Your instructions - Answer with nothing except the number of lines that contain the word "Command".

Data entries -

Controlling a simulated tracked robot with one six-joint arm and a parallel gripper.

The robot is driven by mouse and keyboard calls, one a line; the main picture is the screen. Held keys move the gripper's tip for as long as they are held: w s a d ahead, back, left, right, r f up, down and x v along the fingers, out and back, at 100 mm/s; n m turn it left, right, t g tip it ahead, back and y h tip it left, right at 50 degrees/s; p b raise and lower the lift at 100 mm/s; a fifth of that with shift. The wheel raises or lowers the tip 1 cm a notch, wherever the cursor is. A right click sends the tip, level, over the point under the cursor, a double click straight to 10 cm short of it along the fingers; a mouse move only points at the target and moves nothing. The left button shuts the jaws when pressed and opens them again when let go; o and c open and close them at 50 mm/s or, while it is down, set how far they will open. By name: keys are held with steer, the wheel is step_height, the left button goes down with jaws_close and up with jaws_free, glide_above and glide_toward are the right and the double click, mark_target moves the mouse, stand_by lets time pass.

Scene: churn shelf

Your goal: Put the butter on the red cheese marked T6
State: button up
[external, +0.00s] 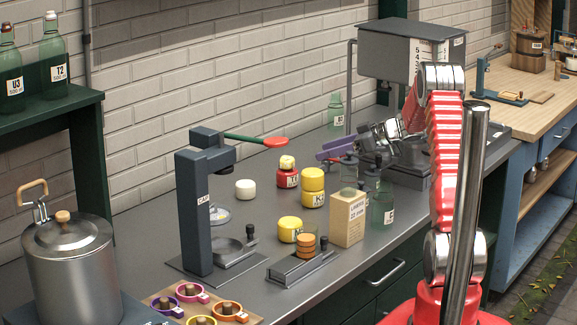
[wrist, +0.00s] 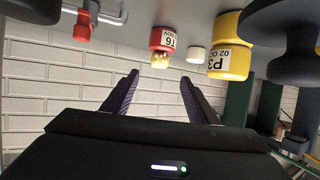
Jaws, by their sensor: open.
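The red cheese (external: 288,178), a red cylinder with a white label, stands upright on the grey counter. In the wrist view, which is upside down, its label on the red side (wrist: 162,39) reads T6. The butter (external: 287,162), a small pale yellow lump, sits on its top; it also shows in the wrist view (wrist: 161,60). My gripper (external: 322,158) is to the right of the butter, apart from it. In the wrist view its two dark fingers (wrist: 160,84) are spread with nothing between them, and the butter lies beyond the tips.
Two stacked yellow cheeses (external: 313,187) stand right of the red one; a white one (external: 245,189) stands to its left. A dark press (external: 195,205) with a red-tipped lever, a cardboard box (external: 347,217) and glass jars (external: 382,203) stand nearby.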

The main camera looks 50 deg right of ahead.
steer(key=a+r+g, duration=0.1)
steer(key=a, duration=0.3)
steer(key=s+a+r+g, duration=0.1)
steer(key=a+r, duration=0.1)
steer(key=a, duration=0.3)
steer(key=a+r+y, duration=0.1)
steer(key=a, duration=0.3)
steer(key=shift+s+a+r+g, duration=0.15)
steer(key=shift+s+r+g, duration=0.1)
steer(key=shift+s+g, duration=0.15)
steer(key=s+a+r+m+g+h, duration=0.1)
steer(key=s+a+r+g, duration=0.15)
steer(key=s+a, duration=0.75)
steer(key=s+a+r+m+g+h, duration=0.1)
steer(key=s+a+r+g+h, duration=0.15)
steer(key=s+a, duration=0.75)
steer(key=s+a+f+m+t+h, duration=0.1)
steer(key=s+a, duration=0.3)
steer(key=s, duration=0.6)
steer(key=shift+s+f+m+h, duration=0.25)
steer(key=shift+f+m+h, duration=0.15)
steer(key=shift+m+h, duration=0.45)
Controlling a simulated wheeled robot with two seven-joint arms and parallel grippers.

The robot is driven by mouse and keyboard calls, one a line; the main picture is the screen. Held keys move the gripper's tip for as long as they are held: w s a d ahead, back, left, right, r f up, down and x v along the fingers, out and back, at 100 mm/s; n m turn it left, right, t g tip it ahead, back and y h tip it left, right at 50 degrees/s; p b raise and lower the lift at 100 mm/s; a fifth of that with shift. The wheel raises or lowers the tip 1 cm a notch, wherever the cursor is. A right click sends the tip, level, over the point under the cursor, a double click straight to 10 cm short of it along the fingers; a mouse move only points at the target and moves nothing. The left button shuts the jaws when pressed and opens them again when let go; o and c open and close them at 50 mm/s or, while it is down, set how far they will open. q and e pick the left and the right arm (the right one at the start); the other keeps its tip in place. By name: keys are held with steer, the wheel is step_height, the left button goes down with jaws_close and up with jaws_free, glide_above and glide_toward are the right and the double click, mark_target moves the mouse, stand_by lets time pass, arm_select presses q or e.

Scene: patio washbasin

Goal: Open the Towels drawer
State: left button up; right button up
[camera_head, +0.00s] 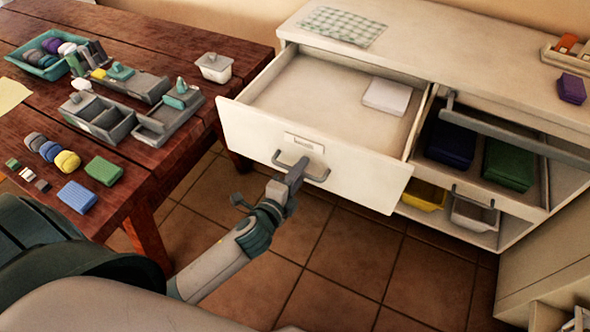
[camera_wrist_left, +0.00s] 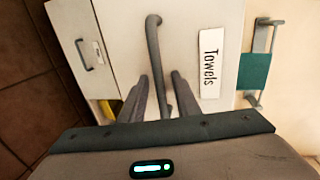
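The Towels drawer (camera_head: 235,125) is pulled well out of the white cabinet, and its inside shows in the head view. A white folded item (camera_head: 387,96) lies in it. In the left wrist view the drawer front carries a "Towels" label (camera_wrist_left: 210,63) beside its grey bar handle (camera_wrist_left: 153,38). My left gripper (camera_head: 293,175) is at this handle. In the left wrist view its two fingers (camera_wrist_left: 160,80) stand on either side of the bar, with a visible gap, so it looks open around the handle. My right gripper is not in view.
A wooden table (camera_head: 155,45) with trays, rolled cloths and sponges stands at left. The counter (camera_head: 450,50) holds a checked cloth (camera_head: 342,26) and a purple block (camera_head: 571,88). Right of the drawer are compartments with a dark blue (camera_head: 450,143) and a green item (camera_head: 508,164). Tiled floor lies below.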

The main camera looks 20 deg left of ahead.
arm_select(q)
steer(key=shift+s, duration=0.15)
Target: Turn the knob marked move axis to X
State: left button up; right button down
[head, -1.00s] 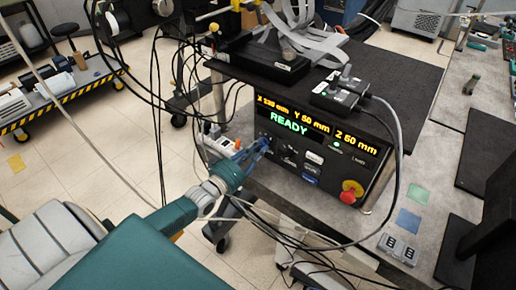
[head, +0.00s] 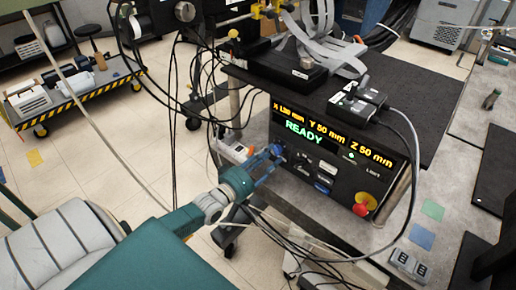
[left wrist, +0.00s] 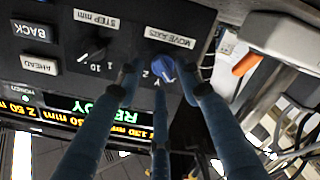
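The control panel (head: 335,185) is dark, with several knobs and buttons and a display reading X 130 mm, Y 50 mm, Z 50 mm and READY. The blue knob (left wrist: 162,68) sits beside the MOVE AXIS label in the left wrist view, where the panel appears upside down. Letters Z and Y show next to it; its pointing direction is unclear. My left gripper (left wrist: 160,78) has its blue fingers spread around this knob, with gaps visible at the sides. In the head view my left gripper (head: 270,165) is at the panel's left end. My right gripper is not in view.
A black STEP mm knob (left wrist: 93,50) lies beside the blue knob. BACK (left wrist: 33,32) and AHEAD (left wrist: 39,65) buttons are further left. A red emergency button (head: 361,209) is at the panel's lower right. Loose cables hang around the arm and panel.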

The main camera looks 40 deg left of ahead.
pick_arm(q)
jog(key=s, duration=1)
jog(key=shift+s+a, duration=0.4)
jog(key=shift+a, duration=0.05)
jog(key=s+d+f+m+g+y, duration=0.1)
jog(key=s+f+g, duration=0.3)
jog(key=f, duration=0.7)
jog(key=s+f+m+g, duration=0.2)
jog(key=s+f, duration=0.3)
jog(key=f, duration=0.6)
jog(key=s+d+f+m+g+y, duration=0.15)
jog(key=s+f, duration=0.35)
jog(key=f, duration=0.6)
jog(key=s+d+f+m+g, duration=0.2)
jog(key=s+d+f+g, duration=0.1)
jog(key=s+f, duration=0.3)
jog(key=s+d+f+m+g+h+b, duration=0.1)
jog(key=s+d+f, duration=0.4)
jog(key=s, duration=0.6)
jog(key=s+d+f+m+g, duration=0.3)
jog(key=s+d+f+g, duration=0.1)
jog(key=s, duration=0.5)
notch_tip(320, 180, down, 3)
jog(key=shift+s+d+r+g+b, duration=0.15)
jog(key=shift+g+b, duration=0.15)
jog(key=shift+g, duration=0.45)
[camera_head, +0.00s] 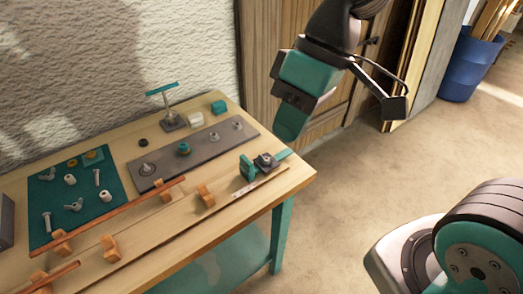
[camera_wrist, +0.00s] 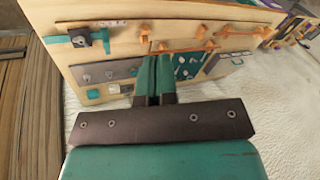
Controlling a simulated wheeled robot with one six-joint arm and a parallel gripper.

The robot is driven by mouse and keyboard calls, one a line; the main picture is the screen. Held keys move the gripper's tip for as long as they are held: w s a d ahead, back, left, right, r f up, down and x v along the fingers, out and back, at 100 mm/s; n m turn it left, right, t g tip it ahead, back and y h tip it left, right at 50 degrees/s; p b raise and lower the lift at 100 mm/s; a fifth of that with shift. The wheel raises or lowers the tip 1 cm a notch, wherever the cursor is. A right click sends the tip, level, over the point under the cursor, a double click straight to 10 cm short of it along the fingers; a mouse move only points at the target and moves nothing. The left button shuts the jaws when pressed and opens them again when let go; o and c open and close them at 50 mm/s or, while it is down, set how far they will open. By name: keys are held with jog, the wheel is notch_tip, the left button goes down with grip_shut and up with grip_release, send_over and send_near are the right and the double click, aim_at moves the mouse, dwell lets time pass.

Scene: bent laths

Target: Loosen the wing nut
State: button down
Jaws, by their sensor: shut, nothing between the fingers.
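A grey plate (camera_head: 205,152) lies on the workbench and carries several studs with fittings. One is a grey fitting on a round washer (camera_head: 147,169) at its left end; another is a teal-collared one (camera_head: 183,148). Which of them is the wing nut is too small to tell. My gripper (camera_head: 291,130) is raised near the bench's right end, shut and empty, apart from the plate. In the wrist view its fingers (camera_wrist: 155,75) are together, with the plate (camera_wrist: 92,76) beyond.
A black and teal clamp (camera_head: 265,162) sits at the bench's right end. Long laths (camera_head: 140,205) run along the front over wooden blocks (camera_head: 205,195). A teal-topped stand (camera_head: 163,90) and a white roll (camera_head: 196,119) stand behind the plate. A blue bin (camera_head: 468,65) stands far right.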

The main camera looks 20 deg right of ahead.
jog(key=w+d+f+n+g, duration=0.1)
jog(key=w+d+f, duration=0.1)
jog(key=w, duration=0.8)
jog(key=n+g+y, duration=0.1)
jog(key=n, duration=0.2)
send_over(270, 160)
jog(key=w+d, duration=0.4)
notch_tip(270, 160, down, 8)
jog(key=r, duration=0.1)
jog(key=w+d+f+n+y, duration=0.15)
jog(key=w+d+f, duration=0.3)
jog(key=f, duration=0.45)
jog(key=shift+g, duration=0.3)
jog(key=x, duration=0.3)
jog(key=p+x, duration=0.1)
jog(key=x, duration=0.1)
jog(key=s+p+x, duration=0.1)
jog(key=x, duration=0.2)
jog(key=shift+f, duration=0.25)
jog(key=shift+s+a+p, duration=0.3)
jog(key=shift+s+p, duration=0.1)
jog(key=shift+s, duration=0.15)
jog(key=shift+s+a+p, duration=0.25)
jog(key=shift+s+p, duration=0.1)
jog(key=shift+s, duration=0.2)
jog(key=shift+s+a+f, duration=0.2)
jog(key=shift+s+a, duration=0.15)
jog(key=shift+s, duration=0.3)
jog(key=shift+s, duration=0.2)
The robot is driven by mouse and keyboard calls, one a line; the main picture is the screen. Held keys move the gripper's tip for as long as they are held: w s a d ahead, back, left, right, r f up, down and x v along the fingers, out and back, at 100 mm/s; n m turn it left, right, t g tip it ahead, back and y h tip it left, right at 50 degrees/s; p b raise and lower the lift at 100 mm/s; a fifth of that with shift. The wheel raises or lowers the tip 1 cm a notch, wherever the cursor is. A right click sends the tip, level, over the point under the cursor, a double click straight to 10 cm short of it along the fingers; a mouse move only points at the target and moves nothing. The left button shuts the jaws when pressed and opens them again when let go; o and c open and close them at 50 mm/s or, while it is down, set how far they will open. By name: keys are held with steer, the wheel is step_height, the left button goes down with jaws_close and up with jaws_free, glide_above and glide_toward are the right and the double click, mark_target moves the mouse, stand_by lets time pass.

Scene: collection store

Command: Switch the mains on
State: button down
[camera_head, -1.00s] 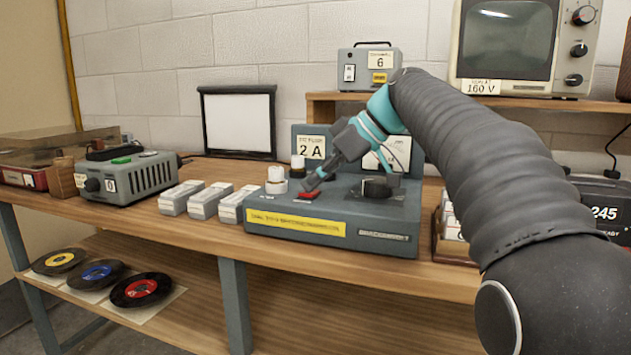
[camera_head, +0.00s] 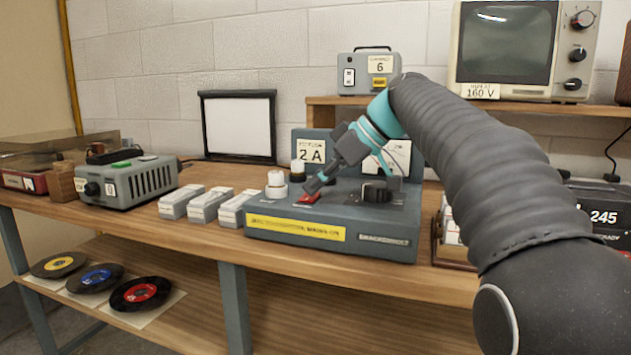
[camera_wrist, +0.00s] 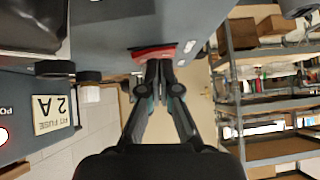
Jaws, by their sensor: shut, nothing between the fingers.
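A grey-blue mains unit (camera_head: 400,215) stands on the bench, with a yellow label strip on its front. A red switch (camera_head: 307,197) is on its top, left of a black knob (camera_head: 377,191). My gripper (camera_head: 313,188) is shut and empty, with its fingertips down at the red switch. In the wrist view the fingertips (camera_wrist: 160,66) overlap the edge of the red switch (camera_wrist: 152,52) and seem to touch it. The fingers partly hide the switch, so I cannot tell which way it is set.
White fuse holders (camera_head: 276,184) stand left of the switch, before a "FIT FUSE 2 A" card (camera_head: 311,151). Pale blocks (camera_head: 181,201) lie farther left, beside a grey box (camera_head: 130,182). A meter panel (camera_head: 388,160) rises behind. A small screen (camera_head: 238,124) stands at the back.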

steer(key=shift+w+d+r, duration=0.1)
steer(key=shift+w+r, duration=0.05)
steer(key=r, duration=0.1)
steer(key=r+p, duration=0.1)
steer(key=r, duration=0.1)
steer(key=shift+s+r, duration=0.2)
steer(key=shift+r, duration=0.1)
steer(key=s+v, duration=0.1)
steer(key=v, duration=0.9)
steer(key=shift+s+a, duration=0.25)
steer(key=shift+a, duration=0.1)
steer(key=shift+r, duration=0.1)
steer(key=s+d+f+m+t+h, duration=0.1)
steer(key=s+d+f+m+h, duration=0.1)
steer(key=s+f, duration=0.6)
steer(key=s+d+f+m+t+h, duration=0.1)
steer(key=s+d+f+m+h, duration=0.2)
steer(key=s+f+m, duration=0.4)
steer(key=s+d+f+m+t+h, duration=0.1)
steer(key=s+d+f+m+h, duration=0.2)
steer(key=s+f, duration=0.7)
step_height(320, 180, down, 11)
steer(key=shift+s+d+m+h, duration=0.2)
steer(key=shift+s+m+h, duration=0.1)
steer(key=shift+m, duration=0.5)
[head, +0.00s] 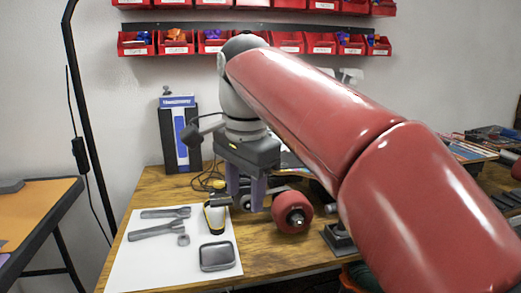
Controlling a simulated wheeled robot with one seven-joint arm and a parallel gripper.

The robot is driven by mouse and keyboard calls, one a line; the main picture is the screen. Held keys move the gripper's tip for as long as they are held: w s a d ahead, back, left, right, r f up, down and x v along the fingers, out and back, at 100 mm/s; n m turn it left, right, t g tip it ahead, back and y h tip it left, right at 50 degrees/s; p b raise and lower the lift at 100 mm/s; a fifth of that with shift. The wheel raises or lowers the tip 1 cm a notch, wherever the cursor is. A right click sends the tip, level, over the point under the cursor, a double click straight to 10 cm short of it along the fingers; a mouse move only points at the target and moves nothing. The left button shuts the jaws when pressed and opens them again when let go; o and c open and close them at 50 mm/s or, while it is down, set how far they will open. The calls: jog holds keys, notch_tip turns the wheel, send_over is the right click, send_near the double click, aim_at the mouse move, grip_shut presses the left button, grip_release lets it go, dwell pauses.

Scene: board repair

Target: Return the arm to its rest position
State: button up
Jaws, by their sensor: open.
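My gripper (245,190) points down over the wooden workbench (265,255), with its purple fingers apart. It is above the right edge of a white mat (140,265), just left of a red wheel (292,212). A yellow-and-black item (215,217) stands close to the left finger; I cannot tell whether they touch. My red arm reaches in from the lower right and hides much of the bench's middle and right.
Grey wrenches (158,228) and a small grey tray (217,256) lie on the mat. A blue-and-black box (181,135) stands at the back. Red bins (290,43) line the wall. A lamp pole (88,120) rises at left, near an orange-topped table (35,215).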

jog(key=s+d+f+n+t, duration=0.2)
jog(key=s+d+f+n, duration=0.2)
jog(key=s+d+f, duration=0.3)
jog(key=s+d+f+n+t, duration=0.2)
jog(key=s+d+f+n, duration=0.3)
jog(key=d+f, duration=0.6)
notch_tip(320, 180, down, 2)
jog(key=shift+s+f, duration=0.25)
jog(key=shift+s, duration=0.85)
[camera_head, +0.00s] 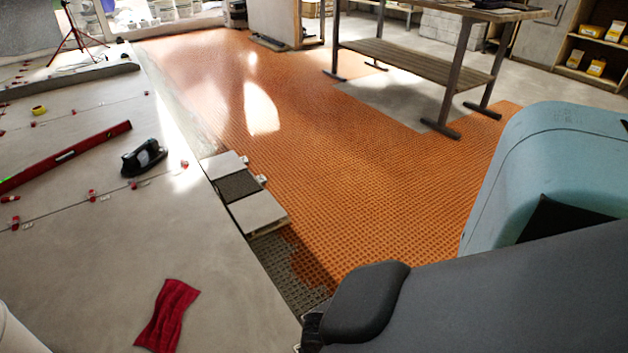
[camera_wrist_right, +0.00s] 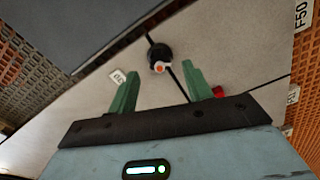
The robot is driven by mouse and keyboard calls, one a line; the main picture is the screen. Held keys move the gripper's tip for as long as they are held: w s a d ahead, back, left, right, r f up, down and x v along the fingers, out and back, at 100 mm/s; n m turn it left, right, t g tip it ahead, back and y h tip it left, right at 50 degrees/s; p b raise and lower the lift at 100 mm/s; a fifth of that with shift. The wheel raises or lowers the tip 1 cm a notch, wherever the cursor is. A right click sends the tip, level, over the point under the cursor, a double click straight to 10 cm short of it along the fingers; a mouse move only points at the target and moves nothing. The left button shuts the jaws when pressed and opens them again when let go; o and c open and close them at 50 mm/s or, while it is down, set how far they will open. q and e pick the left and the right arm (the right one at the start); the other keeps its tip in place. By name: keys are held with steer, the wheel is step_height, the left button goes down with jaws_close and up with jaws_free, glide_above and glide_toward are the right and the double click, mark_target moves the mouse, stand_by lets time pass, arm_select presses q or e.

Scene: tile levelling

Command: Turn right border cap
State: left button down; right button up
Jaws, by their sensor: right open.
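In the right wrist view, a dark round cap (camera_wrist_right: 159,58) with a white and orange centre sits on a dark joint between pale grey tiles (camera_wrist_right: 240,55). My right gripper (camera_wrist_right: 160,72) has two green fingers spread apart, with nothing between them. The cap appears just beyond the fingertips, roughly centred; I cannot tell the height gap. A small red piece (camera_wrist_right: 219,91) shows beside the right finger, partly hidden. In the head view my right arm covers the lower right and the cap cannot be made out. My left gripper is not in view.
In the head view, orange matting (camera_head: 350,190) covers the middle floor. A red cloth (camera_head: 168,315), black tool (camera_head: 143,157) and red level (camera_head: 65,155) lie on the left tiles. A workbench (camera_head: 420,60) stands behind.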

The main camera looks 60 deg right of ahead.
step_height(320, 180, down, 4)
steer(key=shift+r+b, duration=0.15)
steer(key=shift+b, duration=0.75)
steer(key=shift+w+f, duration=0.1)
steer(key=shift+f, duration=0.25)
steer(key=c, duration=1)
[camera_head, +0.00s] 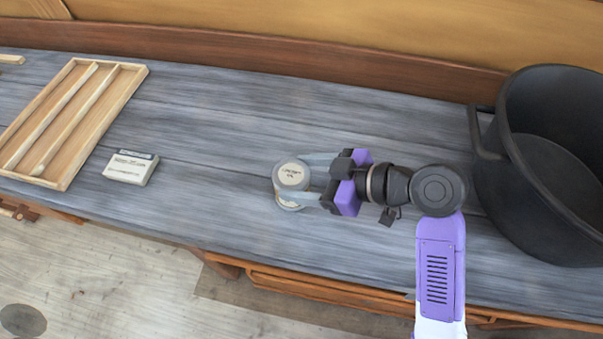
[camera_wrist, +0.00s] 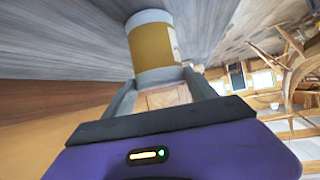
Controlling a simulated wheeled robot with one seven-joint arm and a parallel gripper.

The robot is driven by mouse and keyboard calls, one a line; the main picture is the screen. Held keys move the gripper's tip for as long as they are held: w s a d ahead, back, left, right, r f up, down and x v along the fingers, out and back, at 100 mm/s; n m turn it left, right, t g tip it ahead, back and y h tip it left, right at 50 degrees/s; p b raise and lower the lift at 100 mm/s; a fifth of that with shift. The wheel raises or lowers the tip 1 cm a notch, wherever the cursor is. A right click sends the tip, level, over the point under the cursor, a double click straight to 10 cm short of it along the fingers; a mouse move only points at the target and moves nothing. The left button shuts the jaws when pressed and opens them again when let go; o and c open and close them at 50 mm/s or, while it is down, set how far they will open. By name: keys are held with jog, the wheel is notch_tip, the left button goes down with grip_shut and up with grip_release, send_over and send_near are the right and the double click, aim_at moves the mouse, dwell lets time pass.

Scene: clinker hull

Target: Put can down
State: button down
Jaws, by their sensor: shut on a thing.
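The can (camera_head: 292,174) has a pale lid with dark lettering, seen from above in the head view. In the wrist view the can (camera_wrist: 153,47) shows a yellow-brown side with a pale label and a whitish end. My gripper (camera_head: 298,178) is shut on the can, with one finger on each side of it. The can is over the grey plank bench (camera_head: 230,110), near the middle of its depth. I cannot tell whether its base touches the planks. The can's underside is hidden.
A large black pot (camera_head: 490,190) stands at the right. A wooden divided tray (camera_head: 105,125) lies at the left, with a small pale box (camera_head: 131,167) beside it. The planks between the box and the can are clear. The bench's front edge is close below.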

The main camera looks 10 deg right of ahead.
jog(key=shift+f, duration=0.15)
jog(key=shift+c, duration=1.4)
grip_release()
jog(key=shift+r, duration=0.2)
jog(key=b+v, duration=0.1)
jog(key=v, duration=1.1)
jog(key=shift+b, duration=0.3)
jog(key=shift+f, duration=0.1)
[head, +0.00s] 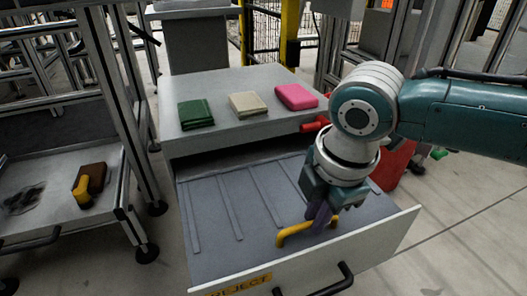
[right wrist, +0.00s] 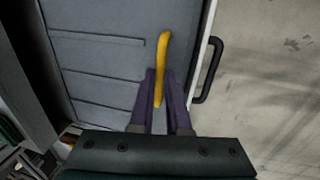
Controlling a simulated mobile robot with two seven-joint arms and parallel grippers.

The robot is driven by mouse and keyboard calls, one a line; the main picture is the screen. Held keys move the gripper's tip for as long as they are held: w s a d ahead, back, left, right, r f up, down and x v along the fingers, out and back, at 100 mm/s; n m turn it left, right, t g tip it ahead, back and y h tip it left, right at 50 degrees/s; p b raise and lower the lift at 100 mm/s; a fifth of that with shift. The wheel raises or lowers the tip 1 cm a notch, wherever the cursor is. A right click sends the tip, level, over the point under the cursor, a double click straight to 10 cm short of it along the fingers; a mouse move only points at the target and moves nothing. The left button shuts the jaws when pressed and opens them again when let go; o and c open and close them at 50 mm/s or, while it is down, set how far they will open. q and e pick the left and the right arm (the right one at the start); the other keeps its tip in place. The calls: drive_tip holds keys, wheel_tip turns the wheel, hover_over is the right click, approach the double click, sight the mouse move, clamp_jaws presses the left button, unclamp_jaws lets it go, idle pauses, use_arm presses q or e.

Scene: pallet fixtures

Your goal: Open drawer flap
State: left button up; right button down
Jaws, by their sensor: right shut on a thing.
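The drawer (head: 225,215) is pulled out from under a grey cabinet, and its flap (head: 390,240) at the front carries a reject label and a black handle (head: 318,284). A yellow handle (head: 296,232) stands over the ribbed grey surface inside the drawer; it also shows in the right wrist view (right wrist: 162,60). My right gripper (head: 318,214) reaches down from the right, its purple fingers (right wrist: 162,100) closed around the yellow handle near one end. The fingers hide part of the handle. My left gripper is not in view.
On the cabinet top (head: 225,90) lie a green pad (head: 195,113), a beige pad (head: 247,103) and a pink pad (head: 296,96). A red object (head: 392,165) stands right of the drawer. A framed table (head: 60,205) is at left. Floor at lower right is clear.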

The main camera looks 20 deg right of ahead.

The answer - 2